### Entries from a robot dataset
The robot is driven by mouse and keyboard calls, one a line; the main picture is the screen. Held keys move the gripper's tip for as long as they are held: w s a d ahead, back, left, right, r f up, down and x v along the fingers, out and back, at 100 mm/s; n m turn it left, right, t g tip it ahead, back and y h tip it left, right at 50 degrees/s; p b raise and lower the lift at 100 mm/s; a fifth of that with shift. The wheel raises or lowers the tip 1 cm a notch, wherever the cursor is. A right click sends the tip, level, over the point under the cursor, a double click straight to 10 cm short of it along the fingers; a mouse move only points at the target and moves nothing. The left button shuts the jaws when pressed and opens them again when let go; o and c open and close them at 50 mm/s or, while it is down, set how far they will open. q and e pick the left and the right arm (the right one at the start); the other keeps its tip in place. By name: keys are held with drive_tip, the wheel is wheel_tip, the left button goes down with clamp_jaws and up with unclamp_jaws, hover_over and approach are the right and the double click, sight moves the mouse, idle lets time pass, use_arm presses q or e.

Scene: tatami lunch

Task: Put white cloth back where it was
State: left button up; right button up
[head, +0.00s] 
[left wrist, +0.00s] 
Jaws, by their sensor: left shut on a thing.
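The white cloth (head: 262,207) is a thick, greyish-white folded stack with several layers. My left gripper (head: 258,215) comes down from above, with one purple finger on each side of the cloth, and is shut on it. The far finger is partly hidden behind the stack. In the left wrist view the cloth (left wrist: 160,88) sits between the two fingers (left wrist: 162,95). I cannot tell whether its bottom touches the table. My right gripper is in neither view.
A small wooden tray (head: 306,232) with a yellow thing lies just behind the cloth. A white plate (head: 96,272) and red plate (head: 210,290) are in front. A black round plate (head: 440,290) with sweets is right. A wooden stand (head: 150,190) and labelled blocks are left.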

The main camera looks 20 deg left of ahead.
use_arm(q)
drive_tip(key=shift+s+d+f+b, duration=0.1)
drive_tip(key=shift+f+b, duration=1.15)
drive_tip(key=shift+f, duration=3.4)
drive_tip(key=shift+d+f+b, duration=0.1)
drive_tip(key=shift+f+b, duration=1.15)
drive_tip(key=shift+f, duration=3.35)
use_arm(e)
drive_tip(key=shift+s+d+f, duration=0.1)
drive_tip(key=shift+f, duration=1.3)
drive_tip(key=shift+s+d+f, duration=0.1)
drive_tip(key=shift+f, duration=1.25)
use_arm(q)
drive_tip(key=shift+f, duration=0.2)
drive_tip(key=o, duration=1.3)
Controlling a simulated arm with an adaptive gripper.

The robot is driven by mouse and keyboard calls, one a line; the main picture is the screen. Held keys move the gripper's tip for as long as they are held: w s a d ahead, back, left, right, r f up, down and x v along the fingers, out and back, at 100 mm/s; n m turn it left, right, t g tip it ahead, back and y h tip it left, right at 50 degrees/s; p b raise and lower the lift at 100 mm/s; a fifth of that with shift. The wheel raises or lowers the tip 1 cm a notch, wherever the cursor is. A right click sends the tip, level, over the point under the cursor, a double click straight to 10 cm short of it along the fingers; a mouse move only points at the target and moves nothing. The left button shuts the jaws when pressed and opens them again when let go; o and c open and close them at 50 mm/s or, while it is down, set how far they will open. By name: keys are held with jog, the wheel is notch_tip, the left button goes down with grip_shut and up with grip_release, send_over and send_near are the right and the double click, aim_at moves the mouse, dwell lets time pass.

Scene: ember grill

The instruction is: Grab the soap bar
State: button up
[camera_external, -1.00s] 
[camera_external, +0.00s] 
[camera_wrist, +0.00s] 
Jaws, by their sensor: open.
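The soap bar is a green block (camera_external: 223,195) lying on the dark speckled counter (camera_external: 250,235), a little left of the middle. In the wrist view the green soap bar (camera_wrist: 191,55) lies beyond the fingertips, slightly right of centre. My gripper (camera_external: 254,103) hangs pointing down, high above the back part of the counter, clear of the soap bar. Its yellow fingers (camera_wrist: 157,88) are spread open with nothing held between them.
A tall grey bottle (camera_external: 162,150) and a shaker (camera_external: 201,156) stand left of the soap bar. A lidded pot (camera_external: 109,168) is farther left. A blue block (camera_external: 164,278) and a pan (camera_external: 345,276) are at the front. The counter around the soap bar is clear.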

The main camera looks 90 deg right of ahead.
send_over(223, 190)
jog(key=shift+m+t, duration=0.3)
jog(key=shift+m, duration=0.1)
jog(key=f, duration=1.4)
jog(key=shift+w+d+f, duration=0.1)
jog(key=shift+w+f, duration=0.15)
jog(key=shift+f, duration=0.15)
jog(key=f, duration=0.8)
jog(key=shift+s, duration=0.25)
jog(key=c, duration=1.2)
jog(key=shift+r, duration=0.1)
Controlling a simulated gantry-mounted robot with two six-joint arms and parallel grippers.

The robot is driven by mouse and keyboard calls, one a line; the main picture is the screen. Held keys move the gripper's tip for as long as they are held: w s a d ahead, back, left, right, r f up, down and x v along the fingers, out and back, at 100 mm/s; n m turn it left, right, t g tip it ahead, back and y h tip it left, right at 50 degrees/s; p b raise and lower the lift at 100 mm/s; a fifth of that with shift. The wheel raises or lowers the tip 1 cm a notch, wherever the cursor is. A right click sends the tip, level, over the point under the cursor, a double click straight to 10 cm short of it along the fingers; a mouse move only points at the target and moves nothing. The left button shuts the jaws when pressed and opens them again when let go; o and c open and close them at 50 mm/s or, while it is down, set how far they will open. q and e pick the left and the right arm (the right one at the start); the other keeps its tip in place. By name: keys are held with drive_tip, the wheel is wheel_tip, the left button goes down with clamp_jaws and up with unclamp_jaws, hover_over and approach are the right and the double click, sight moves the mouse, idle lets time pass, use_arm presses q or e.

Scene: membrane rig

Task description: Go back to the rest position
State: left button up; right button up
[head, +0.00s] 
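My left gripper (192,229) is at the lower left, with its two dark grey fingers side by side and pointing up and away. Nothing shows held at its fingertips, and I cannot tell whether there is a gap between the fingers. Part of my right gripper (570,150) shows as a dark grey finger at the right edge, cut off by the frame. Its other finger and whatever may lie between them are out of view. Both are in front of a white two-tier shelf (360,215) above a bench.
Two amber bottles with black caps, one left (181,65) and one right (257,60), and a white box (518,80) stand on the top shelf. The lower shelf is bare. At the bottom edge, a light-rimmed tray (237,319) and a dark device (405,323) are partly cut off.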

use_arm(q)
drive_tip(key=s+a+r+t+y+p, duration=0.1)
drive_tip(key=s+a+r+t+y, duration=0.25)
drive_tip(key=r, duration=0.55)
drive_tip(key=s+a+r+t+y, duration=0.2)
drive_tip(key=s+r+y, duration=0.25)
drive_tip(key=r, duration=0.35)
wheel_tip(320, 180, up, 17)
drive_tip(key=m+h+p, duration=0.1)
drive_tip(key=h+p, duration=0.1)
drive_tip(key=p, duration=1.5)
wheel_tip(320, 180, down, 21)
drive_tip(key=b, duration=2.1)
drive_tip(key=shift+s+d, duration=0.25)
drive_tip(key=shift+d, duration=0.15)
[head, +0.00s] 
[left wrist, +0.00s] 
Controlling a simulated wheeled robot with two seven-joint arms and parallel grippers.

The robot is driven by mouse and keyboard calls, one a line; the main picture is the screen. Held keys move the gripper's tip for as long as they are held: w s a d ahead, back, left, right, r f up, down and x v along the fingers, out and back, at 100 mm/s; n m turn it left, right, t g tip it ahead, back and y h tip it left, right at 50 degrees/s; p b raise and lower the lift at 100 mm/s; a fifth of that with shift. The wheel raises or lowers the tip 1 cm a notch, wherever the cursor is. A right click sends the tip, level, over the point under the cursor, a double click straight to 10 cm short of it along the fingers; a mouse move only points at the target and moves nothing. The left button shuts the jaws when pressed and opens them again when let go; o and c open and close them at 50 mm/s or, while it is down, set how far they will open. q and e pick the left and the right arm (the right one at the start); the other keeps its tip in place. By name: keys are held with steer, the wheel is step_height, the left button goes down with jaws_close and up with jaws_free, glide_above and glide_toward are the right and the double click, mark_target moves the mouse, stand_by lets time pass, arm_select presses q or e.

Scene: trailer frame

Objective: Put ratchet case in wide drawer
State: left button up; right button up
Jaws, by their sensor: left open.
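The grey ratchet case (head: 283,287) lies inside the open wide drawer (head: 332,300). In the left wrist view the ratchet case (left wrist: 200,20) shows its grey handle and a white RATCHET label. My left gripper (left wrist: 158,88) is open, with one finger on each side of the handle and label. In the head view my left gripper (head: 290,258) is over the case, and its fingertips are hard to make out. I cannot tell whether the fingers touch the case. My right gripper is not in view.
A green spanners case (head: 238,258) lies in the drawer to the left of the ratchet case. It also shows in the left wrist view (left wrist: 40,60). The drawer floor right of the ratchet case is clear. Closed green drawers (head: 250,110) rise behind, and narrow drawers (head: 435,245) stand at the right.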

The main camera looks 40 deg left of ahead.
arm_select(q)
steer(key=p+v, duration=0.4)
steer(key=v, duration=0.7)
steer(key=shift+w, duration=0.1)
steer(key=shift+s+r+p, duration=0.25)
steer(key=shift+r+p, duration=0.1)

### Work instructions
Across the entries above, how many lines contain "Controlling"? Provide only the count.

### Task output
3